Following the 1987 rigging, the state at the disposal of powerful illegitimate interests brought its might against the people’s uprising in Kashmir.  The rigged elections and accompanying repression radicalized people.  In Delhi, the same interests, while using the instruments of state to subvert the Aam Aadmi movement, for instance by trumping up false charges against its leaders, did not go all out to crush the movement by force. Besides, the phenomenon being located at the heart of India rather than in some isolated and dispensable fringe, the proliferation of relatively independent and sympathetic media may have ensured that the AAP is not ruthlessly suppressed.  It may also be harder to render the Aam Aadmi at the heart of the nation into the nations other. 

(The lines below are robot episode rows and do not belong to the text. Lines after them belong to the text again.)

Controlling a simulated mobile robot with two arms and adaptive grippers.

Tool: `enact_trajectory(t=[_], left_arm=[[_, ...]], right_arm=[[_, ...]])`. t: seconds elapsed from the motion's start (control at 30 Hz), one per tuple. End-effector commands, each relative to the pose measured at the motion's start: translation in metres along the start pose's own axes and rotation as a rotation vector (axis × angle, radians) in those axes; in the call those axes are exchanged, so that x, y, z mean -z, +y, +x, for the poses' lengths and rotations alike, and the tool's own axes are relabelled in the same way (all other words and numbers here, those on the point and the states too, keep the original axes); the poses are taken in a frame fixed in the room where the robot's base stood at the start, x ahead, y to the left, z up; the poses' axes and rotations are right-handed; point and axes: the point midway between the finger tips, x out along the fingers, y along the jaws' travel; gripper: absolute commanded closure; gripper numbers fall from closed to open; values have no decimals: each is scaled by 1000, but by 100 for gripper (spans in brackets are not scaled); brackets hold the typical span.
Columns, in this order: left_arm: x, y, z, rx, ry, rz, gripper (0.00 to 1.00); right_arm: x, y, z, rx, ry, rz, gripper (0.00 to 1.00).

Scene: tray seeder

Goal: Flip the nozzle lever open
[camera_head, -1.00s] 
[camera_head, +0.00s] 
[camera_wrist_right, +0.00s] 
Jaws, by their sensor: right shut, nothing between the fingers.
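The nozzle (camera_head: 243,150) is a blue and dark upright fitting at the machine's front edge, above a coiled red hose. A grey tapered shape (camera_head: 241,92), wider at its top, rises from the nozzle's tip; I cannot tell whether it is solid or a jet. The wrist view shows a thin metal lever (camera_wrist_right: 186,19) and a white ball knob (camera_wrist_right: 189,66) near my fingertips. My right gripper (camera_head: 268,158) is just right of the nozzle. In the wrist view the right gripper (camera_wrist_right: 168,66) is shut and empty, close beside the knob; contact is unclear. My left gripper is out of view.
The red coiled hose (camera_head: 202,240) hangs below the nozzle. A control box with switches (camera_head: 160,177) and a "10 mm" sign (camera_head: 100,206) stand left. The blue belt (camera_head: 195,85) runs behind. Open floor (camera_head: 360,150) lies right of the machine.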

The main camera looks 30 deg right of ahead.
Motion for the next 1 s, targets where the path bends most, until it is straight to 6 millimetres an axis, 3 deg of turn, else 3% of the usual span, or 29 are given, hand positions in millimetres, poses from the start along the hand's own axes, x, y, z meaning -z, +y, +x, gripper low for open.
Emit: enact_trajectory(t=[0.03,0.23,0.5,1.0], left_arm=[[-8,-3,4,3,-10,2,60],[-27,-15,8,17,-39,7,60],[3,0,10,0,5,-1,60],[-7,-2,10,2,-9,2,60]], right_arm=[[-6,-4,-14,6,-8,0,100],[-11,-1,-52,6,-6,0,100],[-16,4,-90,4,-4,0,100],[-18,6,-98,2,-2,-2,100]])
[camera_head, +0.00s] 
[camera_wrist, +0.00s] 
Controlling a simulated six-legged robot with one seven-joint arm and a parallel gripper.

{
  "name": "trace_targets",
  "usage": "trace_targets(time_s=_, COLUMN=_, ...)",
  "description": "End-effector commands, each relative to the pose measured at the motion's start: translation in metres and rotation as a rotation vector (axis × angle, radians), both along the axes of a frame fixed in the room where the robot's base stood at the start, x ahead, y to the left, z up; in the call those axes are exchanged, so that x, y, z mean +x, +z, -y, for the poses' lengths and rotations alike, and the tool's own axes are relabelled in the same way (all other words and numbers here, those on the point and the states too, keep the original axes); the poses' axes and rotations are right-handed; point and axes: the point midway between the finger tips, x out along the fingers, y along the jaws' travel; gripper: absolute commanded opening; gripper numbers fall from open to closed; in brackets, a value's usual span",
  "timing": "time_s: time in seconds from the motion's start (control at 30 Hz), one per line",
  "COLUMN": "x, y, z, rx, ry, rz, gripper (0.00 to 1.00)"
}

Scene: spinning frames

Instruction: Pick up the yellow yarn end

One major factor that plays out differently between Kashmir and Delhi is the symbolic geo-political dimension –the manner in which the two neighbouring states are able to use Kashmir to keep their respective populations away from substantial issues.  Both the states ensure that Kashmir remains a permanent site for dissipation of public frustration at the cost of the indigenous people’s resistance and struggle for freedom and dignity. When nothing else works, hang an Afzal, raise the bogey of terrorism or bring the armies to the brink of war on the LOC!  The people of Jammu as well as Kashmir, and India as well as Pakistan, are hostage to this communalising strategy of the two imperial states.

The revolutionary people’s movement, especially in Jammu and Kashmir, has not as yet learnt to break free from this statist paradigm by imagining people and politics in ways that are inclusive and creative, such that it confounds the state.  The day that happens, the real Azadi, where people matter regardless of their numbers or influence, will not be a distant dream.